### Collected material
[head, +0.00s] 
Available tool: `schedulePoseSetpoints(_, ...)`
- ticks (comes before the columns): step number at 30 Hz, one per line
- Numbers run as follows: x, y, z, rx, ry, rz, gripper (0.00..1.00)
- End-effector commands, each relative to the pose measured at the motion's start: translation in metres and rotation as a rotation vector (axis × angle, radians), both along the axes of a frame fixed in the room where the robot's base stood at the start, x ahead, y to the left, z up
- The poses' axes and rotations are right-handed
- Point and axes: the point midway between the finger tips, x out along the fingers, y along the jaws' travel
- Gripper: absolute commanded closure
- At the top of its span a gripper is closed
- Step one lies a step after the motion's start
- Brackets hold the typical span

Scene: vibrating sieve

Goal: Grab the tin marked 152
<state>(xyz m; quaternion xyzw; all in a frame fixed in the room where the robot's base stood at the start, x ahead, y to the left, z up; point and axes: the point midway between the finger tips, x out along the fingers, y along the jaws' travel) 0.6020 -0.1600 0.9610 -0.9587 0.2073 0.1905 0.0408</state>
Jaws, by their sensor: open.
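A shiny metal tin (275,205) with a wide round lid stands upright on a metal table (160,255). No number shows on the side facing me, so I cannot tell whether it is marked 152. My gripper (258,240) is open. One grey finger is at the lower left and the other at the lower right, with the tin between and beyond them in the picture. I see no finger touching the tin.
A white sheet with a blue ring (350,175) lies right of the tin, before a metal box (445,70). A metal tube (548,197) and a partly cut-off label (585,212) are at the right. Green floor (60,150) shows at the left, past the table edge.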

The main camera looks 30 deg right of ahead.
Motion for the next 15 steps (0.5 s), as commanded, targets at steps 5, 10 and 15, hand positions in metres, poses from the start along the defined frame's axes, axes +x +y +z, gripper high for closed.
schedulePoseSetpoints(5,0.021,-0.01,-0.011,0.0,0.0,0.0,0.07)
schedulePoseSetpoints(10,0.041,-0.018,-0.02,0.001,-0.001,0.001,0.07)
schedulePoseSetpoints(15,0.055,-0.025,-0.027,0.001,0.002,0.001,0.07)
######
What you need to do:
Write the whole listing out again. Keep every line exactly as it is.

Task output:
[head, +0.00s] 
Available tool: `schedulePoseSetpoints(_, ...)`
- ticks (comes before the columns): step number at 30 Hz, one per line
- Numbers run as follows: x, y, z, rx, ry, rz, gripper (0.00..1.00)
- End-effector commands, each relative to the pose measured at the motion's start: translation in metres and rotation as a rotation vector (axis × angle, radians), both along the axes of a frame fixed in the room where the robot's base stood at the start, x ahead, y to the left, z up
- The poses' axes and rotations are right-handed
- Point and axes: the point midway between the finger tips, x out along the fingers, y along the jaws' travel
- Gripper: absolute commanded closure
- At the top of its span a gripper is closed
- Step one lies a step after the motion's start
- Brackets hold the typical span

Scene: vibrating sieve

Goal: Grab the tin marked 152
<state>(xyz m; quaternion xyzw; all in a frame fixed in the room where the robot's base stood at the start, x ahead, y to the left, z up; point and axes: the point midway between the finger tips, x out along the fingers, y along the jaws' travel) 0.6020 -0.1600 0.9610 -0.9587 0.2073 0.1905 0.0408</state>
Jaws, by their sensor: open.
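A shiny metal tin (275,205) with a wide round lid stands upright on a metal table (160,255). No number shows on the side facing me, so I cannot tell whether it is marked 152. My gripper (258,240) is open. One grey finger is at the lower left and the other at the lower right, with the tin between and beyond them in the picture. I see no finger touching the tin.
A white sheet with a blue ring (350,175) lies right of the tin, before a metal box (445,70). A metal tube (548,197) and a partly cut-off label (585,212) are at the right. Green floor (60,150) shows at the left, past the table edge.

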The main camera looks 30 deg right of ahead.
Motion for the next 15 steps (0.5 s), as commanded, targets at steps 5, 10 and 15, hand positions in metres, poses from the start along the defined frame's axes, axes +x +y +z, gripper high for closed.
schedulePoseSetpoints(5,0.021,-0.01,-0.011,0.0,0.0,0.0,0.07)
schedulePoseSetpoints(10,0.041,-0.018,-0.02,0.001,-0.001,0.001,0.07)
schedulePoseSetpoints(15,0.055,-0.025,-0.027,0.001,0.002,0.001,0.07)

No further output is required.